> _INPUT RECORDS_:
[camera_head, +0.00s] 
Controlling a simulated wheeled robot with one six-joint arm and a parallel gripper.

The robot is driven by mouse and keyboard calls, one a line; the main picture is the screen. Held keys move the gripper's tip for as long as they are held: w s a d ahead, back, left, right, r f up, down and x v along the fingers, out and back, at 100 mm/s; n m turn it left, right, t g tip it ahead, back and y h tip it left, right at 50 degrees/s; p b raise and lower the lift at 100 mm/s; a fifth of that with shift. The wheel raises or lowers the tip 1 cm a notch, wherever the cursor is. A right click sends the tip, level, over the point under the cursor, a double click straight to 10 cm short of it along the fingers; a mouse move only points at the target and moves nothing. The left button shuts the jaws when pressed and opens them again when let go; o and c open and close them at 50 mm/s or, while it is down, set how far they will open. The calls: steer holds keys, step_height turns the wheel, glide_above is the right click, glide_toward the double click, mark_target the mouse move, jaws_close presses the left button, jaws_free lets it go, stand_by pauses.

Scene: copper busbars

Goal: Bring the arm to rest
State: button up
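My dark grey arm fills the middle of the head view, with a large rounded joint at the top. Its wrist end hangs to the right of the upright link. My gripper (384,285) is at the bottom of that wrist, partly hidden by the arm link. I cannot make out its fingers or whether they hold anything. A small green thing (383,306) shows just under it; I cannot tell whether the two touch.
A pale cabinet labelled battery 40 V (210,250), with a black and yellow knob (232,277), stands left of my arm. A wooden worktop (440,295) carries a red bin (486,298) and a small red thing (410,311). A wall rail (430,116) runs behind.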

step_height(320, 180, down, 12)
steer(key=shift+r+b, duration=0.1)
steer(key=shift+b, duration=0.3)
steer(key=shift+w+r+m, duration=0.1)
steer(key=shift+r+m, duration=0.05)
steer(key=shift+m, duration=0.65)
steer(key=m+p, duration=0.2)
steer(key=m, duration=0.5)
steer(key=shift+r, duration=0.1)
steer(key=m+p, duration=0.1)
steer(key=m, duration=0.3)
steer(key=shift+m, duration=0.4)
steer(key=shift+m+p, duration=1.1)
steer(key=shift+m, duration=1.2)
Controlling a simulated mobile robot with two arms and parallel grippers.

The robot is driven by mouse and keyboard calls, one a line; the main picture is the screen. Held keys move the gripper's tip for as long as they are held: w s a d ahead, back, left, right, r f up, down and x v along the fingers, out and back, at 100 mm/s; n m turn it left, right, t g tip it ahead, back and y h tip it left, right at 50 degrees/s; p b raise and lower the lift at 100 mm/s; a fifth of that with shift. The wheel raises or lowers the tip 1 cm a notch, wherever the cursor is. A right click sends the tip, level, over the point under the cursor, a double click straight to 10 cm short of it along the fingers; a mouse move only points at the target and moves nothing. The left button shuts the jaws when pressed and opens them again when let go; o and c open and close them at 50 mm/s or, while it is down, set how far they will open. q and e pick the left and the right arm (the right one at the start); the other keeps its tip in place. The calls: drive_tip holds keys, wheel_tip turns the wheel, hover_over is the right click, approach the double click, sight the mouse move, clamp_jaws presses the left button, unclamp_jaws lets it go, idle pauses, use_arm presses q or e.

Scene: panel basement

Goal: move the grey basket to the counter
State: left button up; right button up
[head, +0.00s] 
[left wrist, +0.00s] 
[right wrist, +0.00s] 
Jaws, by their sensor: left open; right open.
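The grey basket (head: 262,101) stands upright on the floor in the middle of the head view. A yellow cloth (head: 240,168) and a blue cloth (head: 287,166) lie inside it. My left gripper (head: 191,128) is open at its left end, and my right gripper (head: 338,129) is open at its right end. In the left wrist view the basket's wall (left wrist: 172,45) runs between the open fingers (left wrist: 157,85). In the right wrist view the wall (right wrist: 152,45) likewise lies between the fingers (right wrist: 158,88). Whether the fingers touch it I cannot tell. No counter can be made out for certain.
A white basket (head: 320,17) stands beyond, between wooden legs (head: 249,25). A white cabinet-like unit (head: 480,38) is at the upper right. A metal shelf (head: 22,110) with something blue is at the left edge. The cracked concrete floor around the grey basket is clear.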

> _EXERCISE INSTRUCTIONS_: Your task is to repeat the data exactly; please include every line.

> _REPLY TO THE TASK_:
[camera_head, +0.00s] 
Controlling a simulated wheeled robot with one six-joint arm and a parallel gripper.

The robot is driven by mouse and keyboard calls, one a line; the main picture is the screen. Held keys move the gripper's tip for as long as they are held: w s a d ahead, back, left, right, r f up, down and x v along the fingers, out and back, at 100 mm/s; n m turn it left, right, t g tip it ahead, back and y h tip it left, right at 50 degrees/s; p b raise and lower the lift at 100 mm/s; a fifth of that with shift. The wheel raises or lowers the tip 1 cm a notch, wherever the cursor is. A right click sends the tip, level, over the point under the cursor, a double click straight to 10 cm short of it along the fingers; a mouse move only points at the target and moves nothing. The left button shuts the jaws when pressed and opens them again when let go; o and c open and close them at 50 mm/s or, while it is down, set how far they will open. The calls: steer holds keys, step_height turns the wheel, glide_above is the right click, glide_toward the double click, mark_target the mouse move, jaws_close presses the left button, jaws_free lets it go, stand_by pauses.

Scene: copper busbars

Goal: Bring the arm to rest
State: button up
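My dark grey arm fills the middle of the head view, with a large rounded joint at the top. Its wrist end hangs to the right of the upright link. My gripper (384,285) is at the bottom of that wrist, partly hidden by the arm link. I cannot make out its fingers or whether they hold anything. A small green thing (383,306) shows just under it; I cannot tell whether the two touch.
A pale cabinet labelled battery 40 V (210,250), with a black and yellow knob (232,277), stands left of my arm. A wooden worktop (440,295) carries a red bin (486,298) and a small red thing (410,311). A wall rail (430,116) runs behind.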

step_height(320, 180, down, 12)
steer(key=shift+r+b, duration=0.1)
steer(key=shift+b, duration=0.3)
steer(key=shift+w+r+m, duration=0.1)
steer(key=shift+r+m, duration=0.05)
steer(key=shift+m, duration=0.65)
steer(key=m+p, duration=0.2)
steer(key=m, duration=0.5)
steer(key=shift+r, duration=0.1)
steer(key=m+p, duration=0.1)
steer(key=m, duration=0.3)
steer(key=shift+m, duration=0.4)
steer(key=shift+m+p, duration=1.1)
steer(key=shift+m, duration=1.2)
Controlling a simulated mobile robot with two arms and parallel grippers.

The robot is driven by mouse and keyboard calls, one a line; the main picture is the screen. Held keys move the gripper's tip for as long as they are held: w s a d ahead, back, left, right, r f up, down and x v along the fingers, out and back, at 100 mm/s; n m turn it left, right, t g tip it ahead, back and y h tip it left, right at 50 degrees/s; p b raise and lower the lift at 100 mm/s; a fifth of that with shift. The wheel raises or lowers the tip 1 cm a notch, wherever the cursor is. A right click sends the tip, level, over the point under the cursor, a double click straight to 10 cm short of it along the fingers; a mouse move only points at the target and moves nothing. The left button shuts the jaws when pressed and opens them again when let go; o and c open and close them at 50 mm/s or, while it is down, set how far they will open. q and e pick the left and the right arm (the right one at the start); the other keeps its tip in place. The calls: drive_tip holds keys, wheel_tip turns the wheel, hover_over is the right click, approach the double click, sight the mouse move, clamp_jaws presses the left button, unclamp_jaws lets it go, idle pauses, use_arm presses q or e.

Scene: panel basement

Goal: move the grey basket to the counter
State: left button up; right button up
[head, +0.00s] 
[left wrist, +0.00s] 
[right wrist, +0.00s] 
Jaws, by their sensor: left open; right open.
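The grey basket (head: 262,101) stands upright on the floor in the middle of the head view. A yellow cloth (head: 240,168) and a blue cloth (head: 287,166) lie inside it. My left gripper (head: 191,128) is open at its left end, and my right gripper (head: 338,129) is open at its right end. In the left wrist view the basket's wall (left wrist: 172,45) runs between the open fingers (left wrist: 157,85). In the right wrist view the wall (right wrist: 152,45) likewise lies between the fingers (right wrist: 158,88). Whether the fingers touch it I cannot tell. No counter can be made out for certain.
A white basket (head: 320,17) stands beyond, between wooden legs (head: 249,25). A white cabinet-like unit (head: 480,38) is at the upper right. A metal shelf (head: 22,110) with something blue is at the left edge. The cracked concrete floor around the grey basket is clear.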

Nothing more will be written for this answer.